La gros problème dans l’argumentation de François, c’est que Rousseau nous parle de deux sentiments à mettre en relation avec la notion de civilisation qui déprave l’homme et l’idée du « bon sauvage ». L’amour de soi, c’est la satisfaction des besoins élémentaires, il ne faut absolument pas y mettre les notions éminemment aristocratiques de fierté ou d’orgueil car pour notre genevois, notre calviniste sans en avoir l’air, notre puritain caché sous le faux-nez d’une philosophie apparemment coupée de toute référence religieuse manifeste, tout le reste est amour-propre, y compris le fait de se faire valoir à ses propres yeux par tout un tas de moyens qui tous sont issus de la civilisation – car répétons-le un Rousseau ne croit pas à cette idée aristocratique de valeur personnelle qui est pourtant le fil conducteur de l’article de François, du moins dans Emile.
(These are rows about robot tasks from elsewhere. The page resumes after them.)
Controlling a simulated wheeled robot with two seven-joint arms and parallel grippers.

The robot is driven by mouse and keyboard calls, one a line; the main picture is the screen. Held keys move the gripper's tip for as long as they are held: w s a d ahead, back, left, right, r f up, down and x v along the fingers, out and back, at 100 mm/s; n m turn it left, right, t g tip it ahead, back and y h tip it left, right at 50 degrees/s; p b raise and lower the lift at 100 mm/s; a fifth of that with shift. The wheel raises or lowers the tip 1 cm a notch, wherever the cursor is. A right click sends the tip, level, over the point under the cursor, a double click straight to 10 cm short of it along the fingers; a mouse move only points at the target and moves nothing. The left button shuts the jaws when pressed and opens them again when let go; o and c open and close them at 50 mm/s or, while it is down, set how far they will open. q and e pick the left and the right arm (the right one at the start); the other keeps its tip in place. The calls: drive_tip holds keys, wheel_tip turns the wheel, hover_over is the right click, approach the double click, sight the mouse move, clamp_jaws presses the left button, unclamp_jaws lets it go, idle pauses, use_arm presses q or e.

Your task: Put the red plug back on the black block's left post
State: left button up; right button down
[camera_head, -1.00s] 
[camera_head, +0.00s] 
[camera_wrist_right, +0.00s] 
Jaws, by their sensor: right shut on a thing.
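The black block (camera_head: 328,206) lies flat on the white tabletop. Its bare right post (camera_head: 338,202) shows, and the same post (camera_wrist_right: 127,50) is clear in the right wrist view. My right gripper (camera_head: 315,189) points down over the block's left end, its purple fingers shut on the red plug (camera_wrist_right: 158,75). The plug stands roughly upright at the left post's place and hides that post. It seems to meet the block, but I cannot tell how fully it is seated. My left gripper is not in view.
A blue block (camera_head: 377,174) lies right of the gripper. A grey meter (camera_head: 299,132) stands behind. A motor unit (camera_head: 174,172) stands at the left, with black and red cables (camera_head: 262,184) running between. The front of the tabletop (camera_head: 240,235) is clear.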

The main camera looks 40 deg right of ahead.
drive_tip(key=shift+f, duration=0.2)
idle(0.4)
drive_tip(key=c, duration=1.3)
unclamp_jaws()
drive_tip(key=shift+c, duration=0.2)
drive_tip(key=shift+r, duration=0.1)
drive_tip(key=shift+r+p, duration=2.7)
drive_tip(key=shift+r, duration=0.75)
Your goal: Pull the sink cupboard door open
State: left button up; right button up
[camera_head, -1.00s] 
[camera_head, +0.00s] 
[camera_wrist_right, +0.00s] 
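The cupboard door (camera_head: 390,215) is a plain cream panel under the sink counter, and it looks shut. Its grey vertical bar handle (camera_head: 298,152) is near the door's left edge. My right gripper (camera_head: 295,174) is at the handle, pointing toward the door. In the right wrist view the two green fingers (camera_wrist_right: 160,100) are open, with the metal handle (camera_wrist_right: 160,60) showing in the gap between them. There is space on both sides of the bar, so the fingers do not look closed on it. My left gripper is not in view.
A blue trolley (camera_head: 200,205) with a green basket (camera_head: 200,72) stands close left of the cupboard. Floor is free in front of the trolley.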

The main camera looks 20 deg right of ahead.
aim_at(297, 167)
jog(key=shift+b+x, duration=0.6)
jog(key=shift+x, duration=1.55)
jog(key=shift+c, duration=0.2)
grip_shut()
Bref, il était en réalité bien malvenu de faire appel à ces deux concepts.

Plus que Socrate encore, Rousseau, qui, il faut bien le dire n’était pas quelqu’un de très équilibré, est un ennemi déclaré de la vie civilisée, élégante, raffinée, pour soi et pour les autres, et c’est à mon sens un auteur éminemment dangereux pour tout apprenti séducteur. Avec Rousseau, la philosophie retourne en quelque sorte aux âges primitifs de la religion chrétienne.  Ou pour le dire autrement, il est clairement l’auteur qui a fait rentrer des concepts protestants dans l’histoire de la philosophie, du moins française. Et puisqu’on parlait de Nietzsche, dont on sait tout le mal qu’il pouvait penser du calvinisme, je crois que les passages les plus violents contre un auteur par notre philosophe « vitaliste », concerne justement Jean-Jacques Rousseau.

Il y a donc un véritable problème à prendre pour concepts centraux de son argumentation des concepts peu opérants comme « amour de soi » et « amour-propre »,  et  après tout n’est-ce pas là le propre de l’amour qu’on peut lui faire dire tout et n’importe quoi ?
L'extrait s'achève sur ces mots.